Israel already has six UNESCO world heritage sites (not surprising for a squib of land that encompasses so much world heritage), which commemorate built environments of significance to history ancient (Masada; the old city of Acre; the Nabatean cities in the Negev; the biblical sites of Megiddo, Be'er Sheva, and Hazor) and more recent (the Bahai Gardens in Haifa; Tel Aviv's "White City" of modernist design). The Old City of Jerusalem is also on the list, proposed by Jordan in the 1980s.
The idea of historically sanctifying the kibbutz as an institution in this way raises some intriguing questions:
- Is it more evidence that the kibbutz, as a social ideal, is past its prime—a museum piece, a fossil of history rather than a living, breathing entity with an evolving future?
- How do you commemorate a movement that was, at its height, a network of 270+ communities, each a little (sometimes a lot) different from the next one in ideology and practice and industry?
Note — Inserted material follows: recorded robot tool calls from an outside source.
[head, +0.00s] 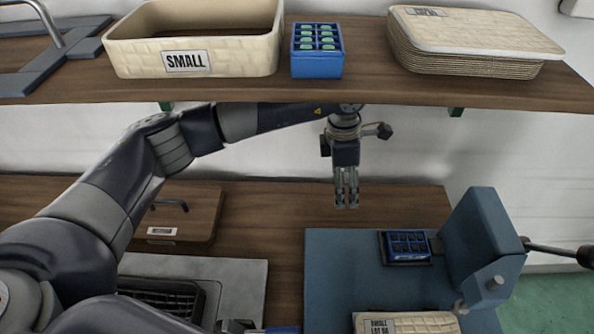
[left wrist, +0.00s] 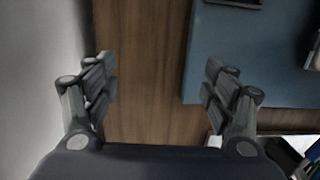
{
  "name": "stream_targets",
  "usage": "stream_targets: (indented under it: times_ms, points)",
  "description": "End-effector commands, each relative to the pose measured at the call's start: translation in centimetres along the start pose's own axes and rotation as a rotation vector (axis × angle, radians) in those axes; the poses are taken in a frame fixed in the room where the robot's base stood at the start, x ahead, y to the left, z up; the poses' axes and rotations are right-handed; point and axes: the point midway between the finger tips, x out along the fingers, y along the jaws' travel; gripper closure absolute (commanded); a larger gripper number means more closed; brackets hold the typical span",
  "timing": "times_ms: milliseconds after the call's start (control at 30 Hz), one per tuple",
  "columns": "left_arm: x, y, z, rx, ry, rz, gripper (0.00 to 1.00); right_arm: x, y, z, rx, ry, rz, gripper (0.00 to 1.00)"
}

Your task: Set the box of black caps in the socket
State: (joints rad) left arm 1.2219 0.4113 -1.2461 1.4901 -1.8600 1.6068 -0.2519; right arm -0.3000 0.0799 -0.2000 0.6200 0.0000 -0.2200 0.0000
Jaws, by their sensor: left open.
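The box of black caps (head: 408,243) is a small blue box with dark round caps in its top. It rests in a dark-rimmed socket (head: 385,249) on the blue base plate of a press. It looks level, but how deep it sits cannot be told. My left gripper (head: 346,203) hangs fingers down, left of and behind the box, apart from it. In the left wrist view the gripper (left wrist: 160,88) is open and empty above bare wood. A dark rim (left wrist: 235,3) shows at that view's top edge. My right gripper is not recognisable in view.
The blue press (head: 484,240) with its lever stands right of the box. A SMALL carton (head: 405,323) lies in front. The upper shelf holds a SMALL tray (head: 195,40), a blue box of green caps (head: 318,68) and stacked panels (head: 470,35). Bare wood lies behind the plate.

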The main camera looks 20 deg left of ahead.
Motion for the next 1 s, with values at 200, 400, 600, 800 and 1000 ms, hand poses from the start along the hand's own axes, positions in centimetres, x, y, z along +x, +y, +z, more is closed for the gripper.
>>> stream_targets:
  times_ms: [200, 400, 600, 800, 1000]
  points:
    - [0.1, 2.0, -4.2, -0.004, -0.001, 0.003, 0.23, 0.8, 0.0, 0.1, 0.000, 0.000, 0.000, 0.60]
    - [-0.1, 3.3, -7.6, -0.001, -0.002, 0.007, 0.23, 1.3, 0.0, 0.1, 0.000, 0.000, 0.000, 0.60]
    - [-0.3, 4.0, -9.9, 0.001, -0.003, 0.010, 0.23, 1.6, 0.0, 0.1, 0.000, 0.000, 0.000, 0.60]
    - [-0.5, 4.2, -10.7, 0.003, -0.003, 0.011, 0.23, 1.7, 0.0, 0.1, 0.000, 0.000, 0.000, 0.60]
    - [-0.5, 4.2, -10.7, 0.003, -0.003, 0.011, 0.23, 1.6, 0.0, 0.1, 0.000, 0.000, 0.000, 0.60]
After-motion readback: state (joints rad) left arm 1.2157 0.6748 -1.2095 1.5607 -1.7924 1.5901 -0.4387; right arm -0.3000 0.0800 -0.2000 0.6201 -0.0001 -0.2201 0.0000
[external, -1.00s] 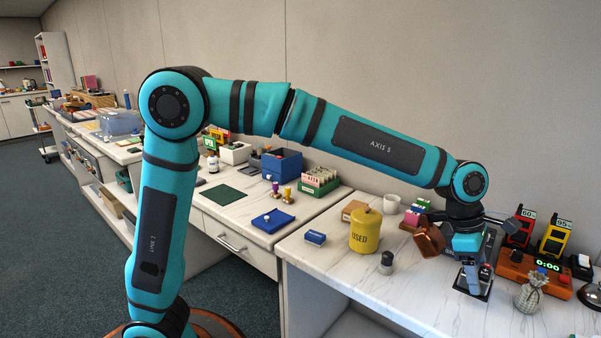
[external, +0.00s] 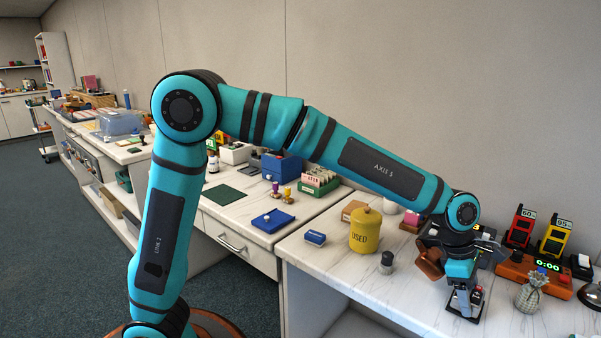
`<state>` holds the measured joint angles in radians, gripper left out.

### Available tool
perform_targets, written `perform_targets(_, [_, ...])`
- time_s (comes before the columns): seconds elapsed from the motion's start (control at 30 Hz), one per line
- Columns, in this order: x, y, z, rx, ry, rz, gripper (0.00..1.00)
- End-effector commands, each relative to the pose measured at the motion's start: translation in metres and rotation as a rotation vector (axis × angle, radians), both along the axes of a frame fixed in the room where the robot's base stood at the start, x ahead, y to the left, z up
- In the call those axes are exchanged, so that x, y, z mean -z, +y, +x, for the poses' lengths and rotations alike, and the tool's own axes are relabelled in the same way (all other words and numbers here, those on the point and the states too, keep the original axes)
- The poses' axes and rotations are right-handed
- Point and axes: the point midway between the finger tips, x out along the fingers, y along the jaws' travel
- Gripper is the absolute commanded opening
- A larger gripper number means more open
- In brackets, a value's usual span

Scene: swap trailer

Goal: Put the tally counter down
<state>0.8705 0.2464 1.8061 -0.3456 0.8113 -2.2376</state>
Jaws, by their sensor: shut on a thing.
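My gripper (external: 464,302) is shut and points down, low over the front part of the right-hand marble counter. The tally counter (external: 477,295) is a small silver and dark thing with a hint of red, held between the fingers. The fingers hide most of it. I cannot tell whether it touches the countertop (external: 406,290).
A yellow "USED" canister (external: 365,231), a dark-capped small jar (external: 386,262) and a blue box (external: 315,238) stand to the left. Bare marble lies in front of the jar.

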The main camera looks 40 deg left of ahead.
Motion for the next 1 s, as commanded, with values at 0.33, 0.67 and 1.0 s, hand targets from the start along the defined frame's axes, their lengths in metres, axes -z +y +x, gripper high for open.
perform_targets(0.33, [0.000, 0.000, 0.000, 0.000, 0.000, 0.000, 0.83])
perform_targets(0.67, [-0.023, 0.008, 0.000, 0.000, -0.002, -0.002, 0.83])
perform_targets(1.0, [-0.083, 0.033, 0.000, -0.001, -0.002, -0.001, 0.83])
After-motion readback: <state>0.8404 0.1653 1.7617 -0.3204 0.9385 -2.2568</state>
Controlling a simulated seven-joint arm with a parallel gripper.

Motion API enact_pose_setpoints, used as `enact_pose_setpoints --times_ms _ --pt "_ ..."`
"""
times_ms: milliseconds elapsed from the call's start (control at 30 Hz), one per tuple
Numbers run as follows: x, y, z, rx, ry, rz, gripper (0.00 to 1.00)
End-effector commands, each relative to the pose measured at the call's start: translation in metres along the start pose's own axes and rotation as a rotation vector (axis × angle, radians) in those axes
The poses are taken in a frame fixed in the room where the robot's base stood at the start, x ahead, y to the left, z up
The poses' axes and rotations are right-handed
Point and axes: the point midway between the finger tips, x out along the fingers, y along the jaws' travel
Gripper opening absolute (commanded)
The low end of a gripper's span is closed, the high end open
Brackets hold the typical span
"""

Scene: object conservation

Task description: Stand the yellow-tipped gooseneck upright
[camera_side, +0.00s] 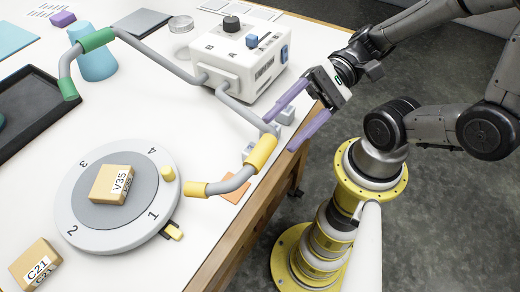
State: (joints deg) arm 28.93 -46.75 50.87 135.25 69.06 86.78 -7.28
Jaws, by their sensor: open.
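The yellow-tipped gooseneck (241,100) is a grey bent tube on the front of a white box (245,62). It runs down to the right, then bends back left at a yellow joint band (261,153). Its yellow tip (196,189) hangs low near the turntable, pointing left. My gripper (284,122) has two purple fingers. They are spread apart and empty, just above and right of the yellow band near the table's right edge. I cannot tell whether a finger touches the gooseneck.
A green-tipped gooseneck (155,62) leaves the same box toward the left. A numbered turntable (118,237) bears a V35 block (112,184). A C21 block (36,264) lies at bottom left. A dark tray (28,110) and teal cone (97,62) stand at the left.

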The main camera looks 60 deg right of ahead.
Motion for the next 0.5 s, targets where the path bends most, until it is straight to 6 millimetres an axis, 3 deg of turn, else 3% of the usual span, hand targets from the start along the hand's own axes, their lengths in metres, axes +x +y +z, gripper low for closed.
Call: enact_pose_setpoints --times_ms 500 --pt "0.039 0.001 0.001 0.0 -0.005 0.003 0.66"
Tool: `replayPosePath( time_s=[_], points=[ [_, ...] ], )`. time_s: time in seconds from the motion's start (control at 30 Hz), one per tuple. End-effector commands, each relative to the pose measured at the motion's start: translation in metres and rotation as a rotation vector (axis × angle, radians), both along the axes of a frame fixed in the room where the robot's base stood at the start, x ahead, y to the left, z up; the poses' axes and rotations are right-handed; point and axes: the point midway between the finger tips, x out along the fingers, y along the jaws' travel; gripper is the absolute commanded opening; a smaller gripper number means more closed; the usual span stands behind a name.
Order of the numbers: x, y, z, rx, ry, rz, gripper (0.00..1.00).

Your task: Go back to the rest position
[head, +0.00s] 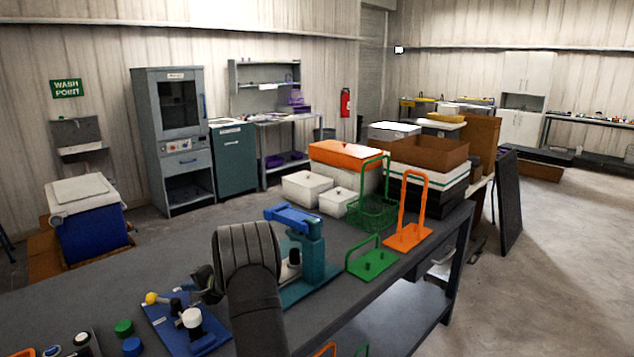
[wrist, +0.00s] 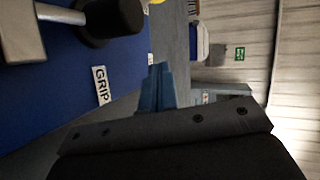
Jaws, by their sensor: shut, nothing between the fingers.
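My gripper (head: 205,286) is dark and shows partly behind my forearm in the head view, low over the bench next to a blue board (head: 187,325). It is shut and holds nothing. The board carries a yellow ball (head: 151,298), black parts and a white-topped knob (head: 192,318). In the wrist view the picture lies on its side. A dark bolted part of my gripper fills the bottom, and a blue surface with a GRIP label (wrist: 101,86) and a black knob (wrist: 105,22) are close by. I cannot tell whether my gripper touches the board.
A teal press (head: 300,250) with a blue top stands just right of my arm. Green (head: 371,262) and orange (head: 408,236) handled stands are further right. Green (head: 123,328) and blue (head: 132,346) caps lie front left.

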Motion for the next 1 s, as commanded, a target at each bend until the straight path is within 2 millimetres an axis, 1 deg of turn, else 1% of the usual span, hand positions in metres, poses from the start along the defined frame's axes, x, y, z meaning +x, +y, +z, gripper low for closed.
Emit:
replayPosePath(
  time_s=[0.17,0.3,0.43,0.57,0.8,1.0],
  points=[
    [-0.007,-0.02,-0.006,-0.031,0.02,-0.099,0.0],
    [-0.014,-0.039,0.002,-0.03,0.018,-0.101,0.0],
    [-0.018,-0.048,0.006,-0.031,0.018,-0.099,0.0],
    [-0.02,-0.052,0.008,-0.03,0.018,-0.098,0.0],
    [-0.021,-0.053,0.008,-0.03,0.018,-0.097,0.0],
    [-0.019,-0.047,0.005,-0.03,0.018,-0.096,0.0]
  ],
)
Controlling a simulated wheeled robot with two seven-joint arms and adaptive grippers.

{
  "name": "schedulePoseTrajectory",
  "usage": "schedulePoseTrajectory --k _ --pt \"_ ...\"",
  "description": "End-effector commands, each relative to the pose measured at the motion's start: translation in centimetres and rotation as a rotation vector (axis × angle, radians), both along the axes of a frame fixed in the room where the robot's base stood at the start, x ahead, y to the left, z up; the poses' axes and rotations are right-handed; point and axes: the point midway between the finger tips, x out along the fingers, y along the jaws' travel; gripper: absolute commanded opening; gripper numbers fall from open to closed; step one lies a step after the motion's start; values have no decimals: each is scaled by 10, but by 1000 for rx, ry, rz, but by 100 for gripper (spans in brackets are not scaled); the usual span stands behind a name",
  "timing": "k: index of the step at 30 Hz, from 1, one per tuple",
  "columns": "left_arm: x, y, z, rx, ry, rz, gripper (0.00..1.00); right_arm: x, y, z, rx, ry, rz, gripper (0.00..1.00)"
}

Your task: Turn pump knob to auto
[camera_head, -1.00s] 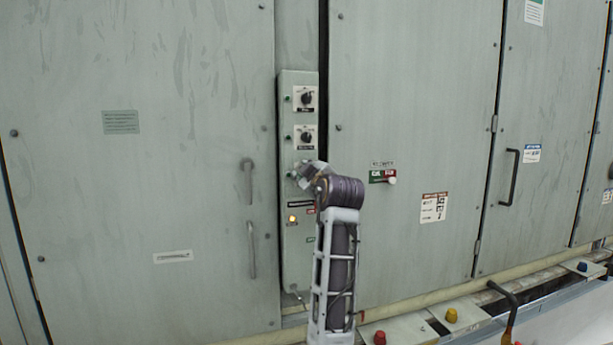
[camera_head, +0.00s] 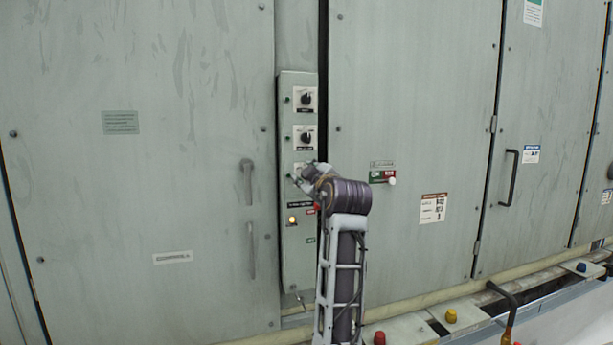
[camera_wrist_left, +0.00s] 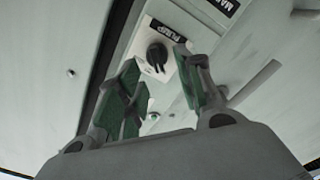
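The pump knob (camera_wrist_left: 157,55) is a black knob on a white plate labelled PUMP in the left wrist view. My left gripper (camera_wrist_left: 160,62) has green finger pads. Its fingers are apart on either side of the knob, with the knob showing in the gap. I cannot tell whether a pad touches it. In the head view my left gripper (camera_head: 297,178) is at the third plate on the narrow control panel (camera_head: 298,260) and hides much of that plate. My right gripper is in neither view.
Two more black knobs (camera_head: 307,99) (camera_head: 306,138) sit higher on the panel. A lit amber lamp (camera_head: 292,220) is below. Cabinet door handles (camera_head: 251,182) stick out to the left. A red-green switch plate (camera_head: 383,176) is at right.

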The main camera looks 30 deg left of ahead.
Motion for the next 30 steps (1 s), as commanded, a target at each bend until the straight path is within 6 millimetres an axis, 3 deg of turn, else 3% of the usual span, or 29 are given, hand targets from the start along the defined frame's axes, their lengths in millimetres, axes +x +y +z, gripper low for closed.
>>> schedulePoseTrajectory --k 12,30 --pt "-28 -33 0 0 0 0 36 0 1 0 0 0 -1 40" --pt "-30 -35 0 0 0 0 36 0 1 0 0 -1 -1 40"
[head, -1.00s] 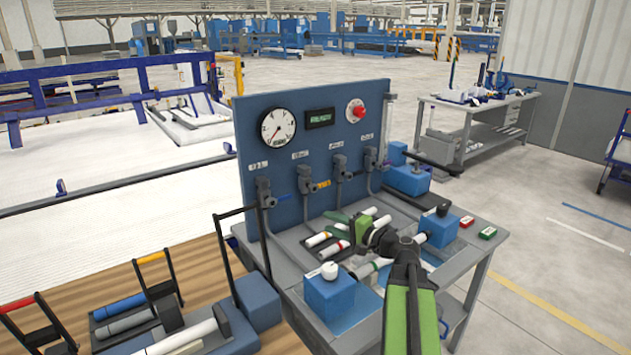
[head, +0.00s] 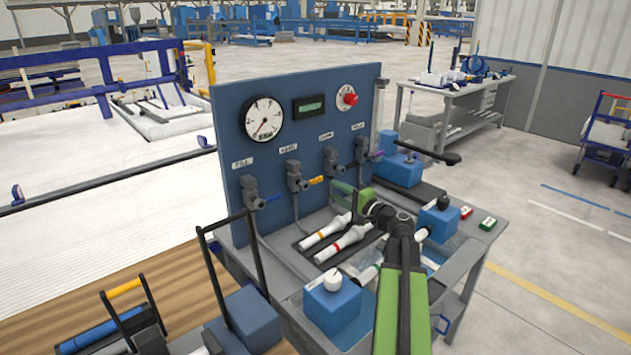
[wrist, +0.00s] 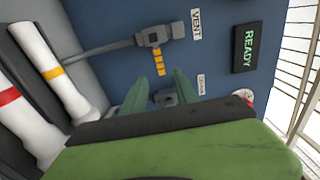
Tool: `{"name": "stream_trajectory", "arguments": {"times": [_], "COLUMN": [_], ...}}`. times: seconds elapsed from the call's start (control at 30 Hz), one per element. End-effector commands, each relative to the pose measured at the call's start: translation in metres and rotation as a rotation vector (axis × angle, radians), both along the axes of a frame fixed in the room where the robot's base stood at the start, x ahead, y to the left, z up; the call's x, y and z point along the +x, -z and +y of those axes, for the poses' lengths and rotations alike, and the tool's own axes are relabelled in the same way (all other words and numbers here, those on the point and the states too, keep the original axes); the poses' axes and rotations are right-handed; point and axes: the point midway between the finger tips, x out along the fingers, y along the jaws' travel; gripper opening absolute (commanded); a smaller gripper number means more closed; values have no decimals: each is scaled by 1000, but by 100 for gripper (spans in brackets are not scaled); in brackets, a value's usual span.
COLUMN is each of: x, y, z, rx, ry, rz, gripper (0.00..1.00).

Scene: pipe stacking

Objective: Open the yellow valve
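The yellow valve has a yellow handle (head: 315,181) sticking out from a grey body (head: 294,176) on the blue panel. In the wrist view its ribbed yellow handle (wrist: 159,63) lies just beyond my fingertips, below the grey body (wrist: 160,35) beside a "VENT" label. My gripper (head: 343,192) is to the right of the yellow handle in the head view. In the wrist view my gripper (wrist: 158,78) is open, with two green fingers apart and the handle near the gap between them. I see no contact with it.
A blue-handled valve (head: 268,199) is to the left on the panel, and a grey valve (head: 332,160) is to the right. Pipes with yellow (head: 322,232) and red (head: 348,240) bands lie on the bench below. A blue block with white knob (head: 332,298) stands in front.

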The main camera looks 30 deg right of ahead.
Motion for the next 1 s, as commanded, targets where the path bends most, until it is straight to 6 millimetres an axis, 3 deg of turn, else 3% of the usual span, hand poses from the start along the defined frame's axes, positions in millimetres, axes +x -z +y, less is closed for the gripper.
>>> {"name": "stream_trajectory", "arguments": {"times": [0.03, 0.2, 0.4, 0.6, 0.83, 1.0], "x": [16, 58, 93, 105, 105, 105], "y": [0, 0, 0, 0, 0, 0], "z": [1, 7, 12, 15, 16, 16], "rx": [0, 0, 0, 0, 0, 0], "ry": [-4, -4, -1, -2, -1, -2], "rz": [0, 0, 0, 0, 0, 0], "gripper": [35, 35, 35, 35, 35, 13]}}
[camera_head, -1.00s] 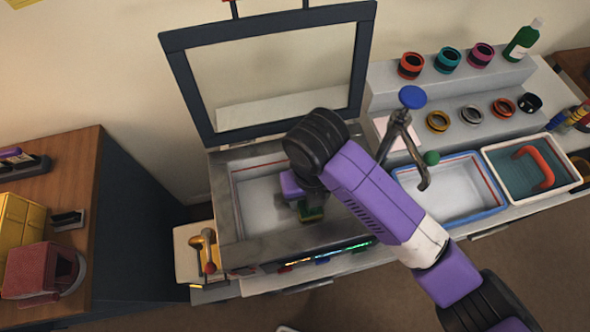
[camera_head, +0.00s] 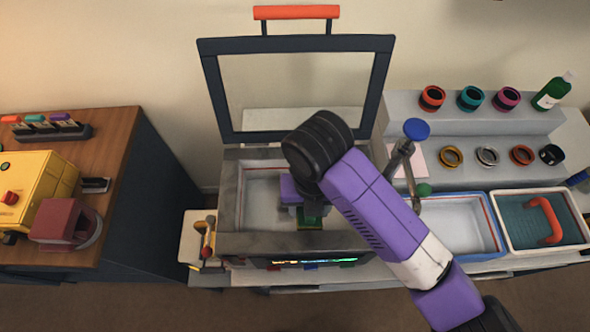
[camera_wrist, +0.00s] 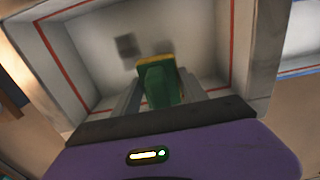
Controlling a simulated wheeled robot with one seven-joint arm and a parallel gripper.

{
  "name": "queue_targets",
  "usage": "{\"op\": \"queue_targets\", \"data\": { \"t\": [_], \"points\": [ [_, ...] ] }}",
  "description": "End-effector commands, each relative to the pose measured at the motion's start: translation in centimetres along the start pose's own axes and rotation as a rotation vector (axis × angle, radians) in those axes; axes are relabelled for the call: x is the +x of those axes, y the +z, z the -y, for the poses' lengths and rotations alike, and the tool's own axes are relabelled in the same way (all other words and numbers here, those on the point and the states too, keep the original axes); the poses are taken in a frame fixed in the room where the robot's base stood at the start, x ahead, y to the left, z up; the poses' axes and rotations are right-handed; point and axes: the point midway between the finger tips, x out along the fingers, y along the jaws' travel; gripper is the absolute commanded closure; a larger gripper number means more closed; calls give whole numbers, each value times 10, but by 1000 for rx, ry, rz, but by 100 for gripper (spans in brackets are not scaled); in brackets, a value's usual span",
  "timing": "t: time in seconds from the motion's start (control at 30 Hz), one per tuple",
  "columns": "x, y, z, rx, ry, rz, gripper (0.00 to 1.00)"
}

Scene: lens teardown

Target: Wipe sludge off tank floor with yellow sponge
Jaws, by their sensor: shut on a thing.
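The tank (camera_head: 232,212) is an open grey metal basin with a pale floor and a red line around its inner walls. Its dark-framed lid (camera_head: 213,95) stands raised behind it. My gripper (camera_head: 305,212) reaches down inside the tank, partly hidden by my arm. It is shut on the sponge, which shows mostly green with a yellow edge in the wrist view (camera_wrist: 160,83). In the head view the sponge (camera_head: 311,224) is a small green patch low in the tank. A dark grey smudge of sludge (camera_wrist: 126,46) lies on the floor, left of and beyond the sponge. Whether the sponge touches the floor is unclear.
A blue-rimmed white tray (camera_head: 468,225) and a teal-floored tray with an orange handle (camera_head: 520,228) stand right of the tank. Coloured rings and a green bottle (camera_head: 550,94) sit on the stepped shelf. A wooden cabinet (camera_head: 115,150) stands left.

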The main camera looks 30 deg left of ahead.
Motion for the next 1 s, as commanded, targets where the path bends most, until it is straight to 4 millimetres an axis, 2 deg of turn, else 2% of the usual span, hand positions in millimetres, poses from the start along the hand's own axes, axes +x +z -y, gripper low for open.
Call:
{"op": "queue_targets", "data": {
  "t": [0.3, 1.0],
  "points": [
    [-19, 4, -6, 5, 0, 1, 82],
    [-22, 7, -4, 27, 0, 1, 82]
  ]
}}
Right now, plans are to propose Kibbutz Degania—the original settlement—within the UNESCO designation, while potentially inscribing other kibbutzim (like Ein Harod) that played an important role during certain stages of the movement's 100-year history.
- Does the proposal even have a chance of negotiating the highly political hallways of the United Nations? The idea is to commemorate one of the most important forms of settlement—if not the most—of the secular Zionist movement in the years before 1948. (It would also honour an applied ideal of social equality that must stand, despite its diminished status today, as one of the successes of the otherwise abandoned philosophy of utopian socialism.) Israel isn't exactly the most popular nation on the block when it comes to U.N. voting... so I won't be holding my breath for the kibbutz to get so honoured.